The Rage came in with everything going for it. Led by Mario Austin, the league's player of the year, and Richard Williams, who should have been coach of the year, the Rage was a heavy favorite. Sure, the team's last two games with the Southern Crescent Lightning had been tight, but playing at home figured to put the Rage over the top.
Instead, the Lightning, led by former Ole Miss player Derrick Allen (19 points) and coach Litterial Green, a Moss Point native, made itself right at home. After trailing by 13 points in the first half, the Lightning finished the first half by outscoring the Rage 11-5 and opened the second half with a 14-3 run. The Rage stayed close, but could never catch up.
Austin played well in what was likely his swan song with the Rage (18 points and 11 rebounds). Expect him to soon settle his dispute with his former agent and get a long look in an NBA camp.
Williams recently quit after one season as boys coach at Pearl High School, saying he couldn't do justice to that job while he was coaching the Rage. Uh huh. Williams will be coaching a college team sooner than later.
The Rage was the WBA's attendance leader this season. If the league is to survive, it needs more teams in markets like Jackson and Raleigh, N.C., and less in places like Bristol, Tenn., and Rome, Ga. Whether the league can do that will decide whether Jackson gets to play for a title again in 2005.
We Waited 49 Weeks for This?
Mississippi is the 49th stop on Sports Illustrated's 50-stop tour of the United States. The results, in the June 28 issue, are a turd in the punchbowl of journalism. How could a magazine that supposedly has an army of fact-checkers get the name of Mississippi State broadcaster Jack Cristil (they spelled it Crystal) wrong? There were some other factual errors, too.

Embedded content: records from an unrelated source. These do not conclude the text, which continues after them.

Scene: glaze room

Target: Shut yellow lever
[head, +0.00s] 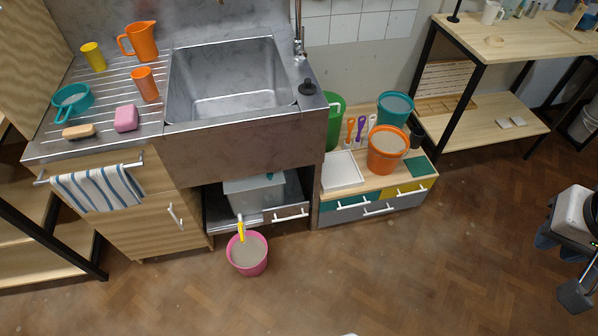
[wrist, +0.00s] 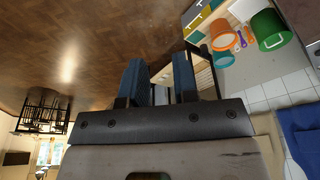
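The yellow lever (head: 241,232) is small and shows under the sink in the head view. It points down toward the viewer from a pale fitting at the front of a grey container (head: 262,192), and overlaps the pink bucket (head: 249,268) in the picture. The bucket stands on the floor with greyish contents; I cannot tell whether anything flows into it. My gripper (wrist: 157,68) shows in the wrist view with its two blue fingers apart and nothing between them. My arm's end is at the head view's right edge, far from the lever. The lever is not visible in the wrist view.
The container sits in an open bay below the sink (head: 230,85). A wooden cupboard with a striped towel (head: 98,190) stands left of it. Right of it, a low drawer unit (head: 350,211) bears an orange bucket (head: 387,150) and a teal bucket (head: 395,108). The floor in front is clear.

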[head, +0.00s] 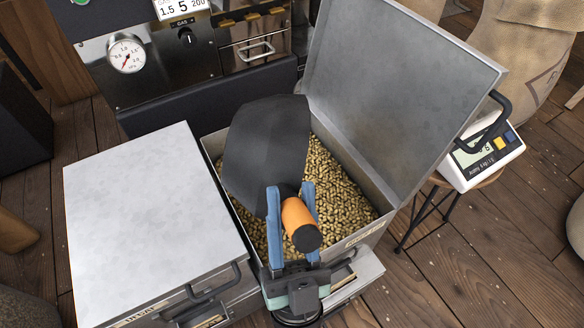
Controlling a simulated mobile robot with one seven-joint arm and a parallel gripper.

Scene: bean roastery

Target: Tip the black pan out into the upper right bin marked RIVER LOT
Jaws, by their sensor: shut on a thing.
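The black pan (262,150) is over the open upper right bin (384,205) in the head view. Its dark outer face shows and it looks steeply tilted; its inside is hidden, so I cannot tell whether anything is in it. My gripper (291,190) is shut on the pan's orange handle (297,216), with one blue finger on each side. The bin is filled with light brown beans (338,175). The label (363,236) on its front is too small to read. Whether the pan touches the beans is unclear.
The bin's grey lid (400,85) stands raised at the back right. The upper left bin's lid (150,215) is shut. Lower bins show beneath both. A roaster panel with a gauge (127,55) is behind. A scale (487,155) sits on a stool at right.

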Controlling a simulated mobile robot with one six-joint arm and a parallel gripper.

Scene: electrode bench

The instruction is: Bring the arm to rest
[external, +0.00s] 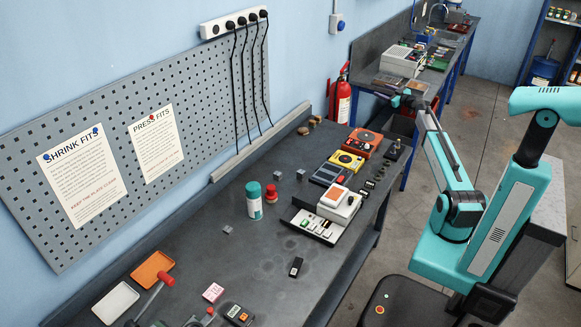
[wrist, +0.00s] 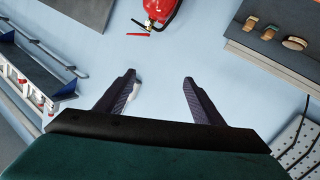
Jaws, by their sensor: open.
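My gripper (wrist: 159,80) is open and empty in the wrist view, with its two dark fingers spread wide apart. Pale blue wall shows between and beyond them, and nothing touches them. In the external view my teal arm (external: 445,165) is raised at the right, off the bench's right side. Its forearm slants up and left, and its wrist end (external: 402,98) appears in front of the back bench.
The dark bench (external: 180,245) holds a teal can (external: 254,200), a white device (external: 338,205) and several small parts. A red fire extinguisher (external: 341,100) stands by the wall and also shows in the wrist view (wrist: 161,12). A pegboard (external: 190,90) lines the wall.

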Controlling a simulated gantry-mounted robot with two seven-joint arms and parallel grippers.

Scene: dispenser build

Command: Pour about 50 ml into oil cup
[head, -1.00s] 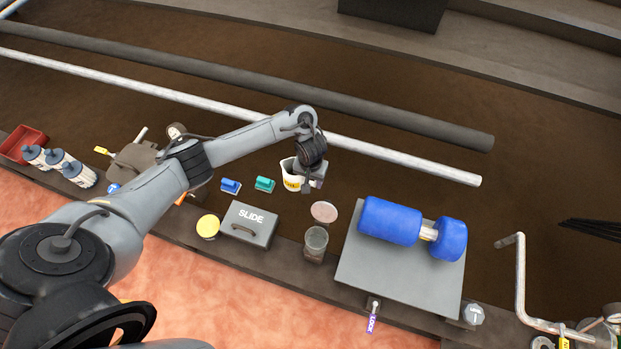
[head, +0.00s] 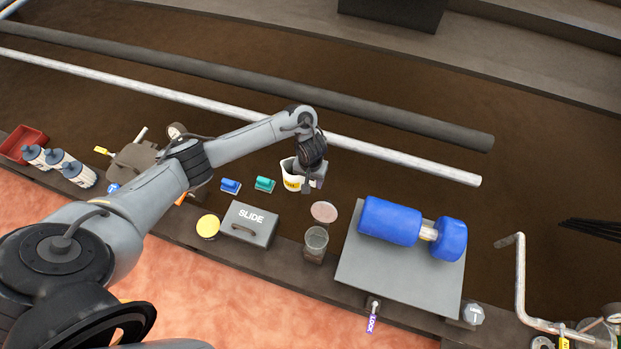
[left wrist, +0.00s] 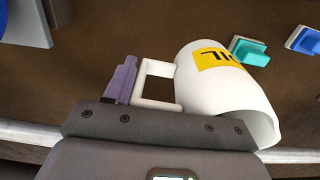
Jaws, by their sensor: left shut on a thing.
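My left gripper (head: 314,184) is shut on the handle of a white jug (head: 291,172) with a yellow label. The left wrist view shows the jug (left wrist: 215,90), its label ending in "IL", and its handle beside a purple finger (left wrist: 121,80). The jug looks tilted in the head view; its contents are hidden. A clear cup (head: 316,239), which seems to be the oil cup, stands on the dark ledge nearer the bottom of the picture. A round pale disc (head: 323,211) is just behind it. The jug is apart from the cup, up and to the left. My right gripper is not in view.
A grey box marked SLIDE (head: 249,222) and a yellow-topped round thing (head: 208,226) are left of the cup. A grey plate (head: 385,275) with a blue roller (head: 390,221) is to its right. Blue (head: 231,186) and teal (head: 265,184) blocks lie left of the jug.

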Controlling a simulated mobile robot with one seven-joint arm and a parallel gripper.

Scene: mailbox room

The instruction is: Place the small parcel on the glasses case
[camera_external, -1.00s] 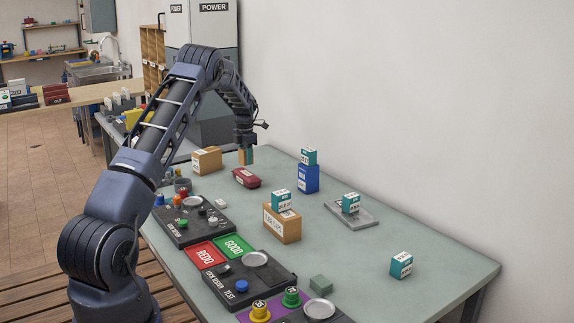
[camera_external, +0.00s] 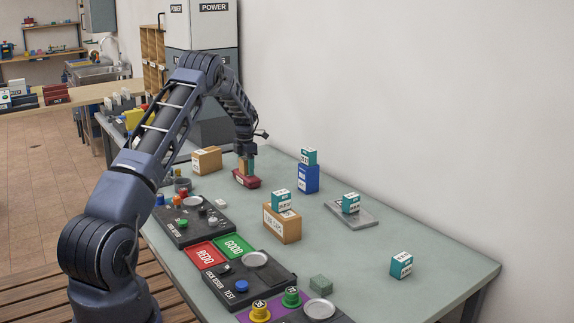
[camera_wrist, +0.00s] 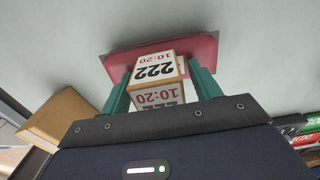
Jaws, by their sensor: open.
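The small parcel (camera_wrist: 156,80) is a tan and white box marked 222 and 10:20. In the wrist view it appears to stand on the red glasses case (camera_wrist: 195,47). In the outside view the glasses case (camera_external: 240,182) lies on the table near its far end, with the parcel (camera_external: 242,167) on its top, partly hidden by a finger. My gripper (camera_external: 247,168) is open and low over the case. In the wrist view its teal fingers stand on both sides of the parcel; any gap at the left finger is hard to see.
A cardboard box (camera_external: 206,160) stands close to the left of the case. A blue box (camera_external: 309,180), a cardboard box (camera_external: 283,226) and a grey plate (camera_external: 366,219) each bear a teal-white box. Another teal-white box (camera_external: 401,265) sits on the table. The right side is mostly clear.

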Even worse were the errors in editorial judgment. One could argue that the 1984 Alcorn State-Mississippi Valley State game was the state's greatest sports moment, but one would be wrong. Jackson native Richard Ford turned in an essay that was largely gibberish. But he had written a novel called "The Sportswriter," get it? And for some reason, SI chose the Deep Sea Fishing Rodeo as the sports event that typifies Mississippi. Wrong, wrong, a thousand times wrong. High school and college sports are the lifeblood of Mississippi. E.M. Swift's article begins, "The scene was bizarre, colorful and teeming with life, a tableau worthy of Faulkner." If the piece had a soundtrack, it would feature "Dueling Banjos." Mississippi deserved better.